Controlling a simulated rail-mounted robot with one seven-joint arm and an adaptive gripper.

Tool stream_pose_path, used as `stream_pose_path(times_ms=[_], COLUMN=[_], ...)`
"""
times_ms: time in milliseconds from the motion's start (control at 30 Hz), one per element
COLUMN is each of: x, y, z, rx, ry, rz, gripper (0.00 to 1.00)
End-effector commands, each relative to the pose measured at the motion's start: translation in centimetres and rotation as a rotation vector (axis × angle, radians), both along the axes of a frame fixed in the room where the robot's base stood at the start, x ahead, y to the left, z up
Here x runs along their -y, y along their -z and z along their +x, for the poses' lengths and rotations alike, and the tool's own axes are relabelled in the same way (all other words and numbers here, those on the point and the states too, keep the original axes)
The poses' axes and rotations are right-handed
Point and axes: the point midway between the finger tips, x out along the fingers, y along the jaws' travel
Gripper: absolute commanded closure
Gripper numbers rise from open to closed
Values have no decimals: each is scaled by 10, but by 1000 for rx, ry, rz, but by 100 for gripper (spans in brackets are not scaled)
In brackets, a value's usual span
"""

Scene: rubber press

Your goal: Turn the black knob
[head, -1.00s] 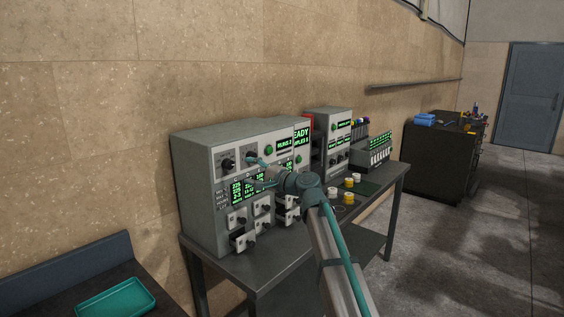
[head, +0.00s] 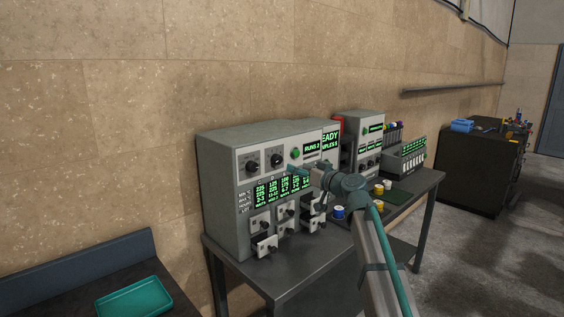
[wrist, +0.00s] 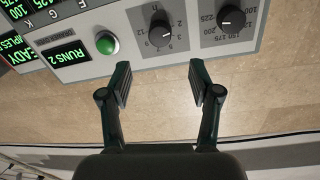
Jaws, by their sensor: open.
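Two round black knobs sit side by side on the upper panel of the grey press cabinet (head: 222,180): a left one (head: 252,166) and a right one (head: 277,160). In the wrist view they show at the top, one with a small-number dial (wrist: 159,33) and one with a dial running to 200 and above (wrist: 232,18). I cannot tell which one the task means. My gripper (wrist: 161,82) is open and empty, its fingers apart and pointing toward the panel, not touching either knob. In the head view my gripper (head: 294,169) is just right of and below the right knob.
A green button (wrist: 106,43) and a lit RUNS display (head: 312,148) are beside the knobs. Small drawers with black knobs (head: 265,243) stick out below. Several small jars (head: 379,189) stand on the bench to the right. A teal tray (head: 135,297) lies at lower left.

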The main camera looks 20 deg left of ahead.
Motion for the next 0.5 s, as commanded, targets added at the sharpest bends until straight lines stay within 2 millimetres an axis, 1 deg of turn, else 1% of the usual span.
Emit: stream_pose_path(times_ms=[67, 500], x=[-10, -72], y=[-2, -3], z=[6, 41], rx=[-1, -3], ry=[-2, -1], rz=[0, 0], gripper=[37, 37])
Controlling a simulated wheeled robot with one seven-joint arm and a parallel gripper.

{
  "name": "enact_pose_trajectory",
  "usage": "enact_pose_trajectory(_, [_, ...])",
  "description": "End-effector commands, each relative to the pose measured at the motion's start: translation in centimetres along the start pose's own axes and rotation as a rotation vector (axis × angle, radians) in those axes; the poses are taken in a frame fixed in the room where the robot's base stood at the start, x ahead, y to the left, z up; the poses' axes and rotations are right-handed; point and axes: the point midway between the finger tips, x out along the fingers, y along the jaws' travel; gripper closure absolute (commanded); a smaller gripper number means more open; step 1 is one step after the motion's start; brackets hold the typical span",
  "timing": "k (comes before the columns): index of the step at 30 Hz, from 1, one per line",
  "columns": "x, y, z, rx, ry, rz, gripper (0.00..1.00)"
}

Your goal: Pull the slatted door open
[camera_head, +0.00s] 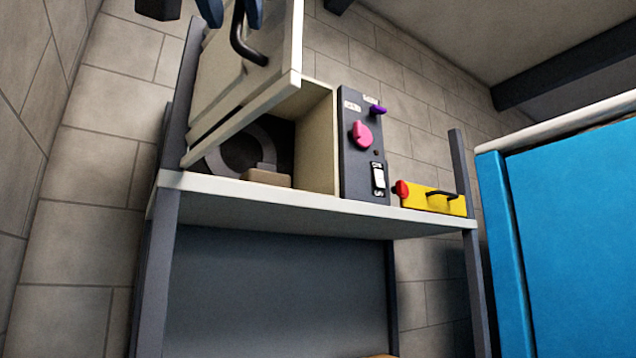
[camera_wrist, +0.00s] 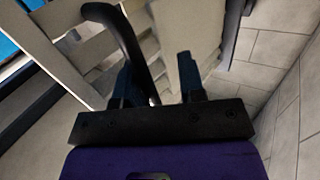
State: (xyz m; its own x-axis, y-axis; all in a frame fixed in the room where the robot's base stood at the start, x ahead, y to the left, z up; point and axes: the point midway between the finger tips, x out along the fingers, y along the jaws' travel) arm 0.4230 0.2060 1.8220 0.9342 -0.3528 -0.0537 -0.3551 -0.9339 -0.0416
++++
INSTRUCTION: Return, please, the lines of the data from the first through the line containing "COLUMN is each", both kept, exactly as they stand and nothing more.

TASK ANSWER:
Controlling a simulated rail-mounted robot with one seven-joint arm and an adaptive gripper.

Tool stream_pose_path, used as `stream_pose_path(times_ms=[_], COLUMN=[_], ...)`
"""
times_ms: time in milliseconds from the motion's start (control at 30 Hz), one per element
COLUMN is each of: x, y, z, rx, ry, rz, gripper (0.00 to 1.00)

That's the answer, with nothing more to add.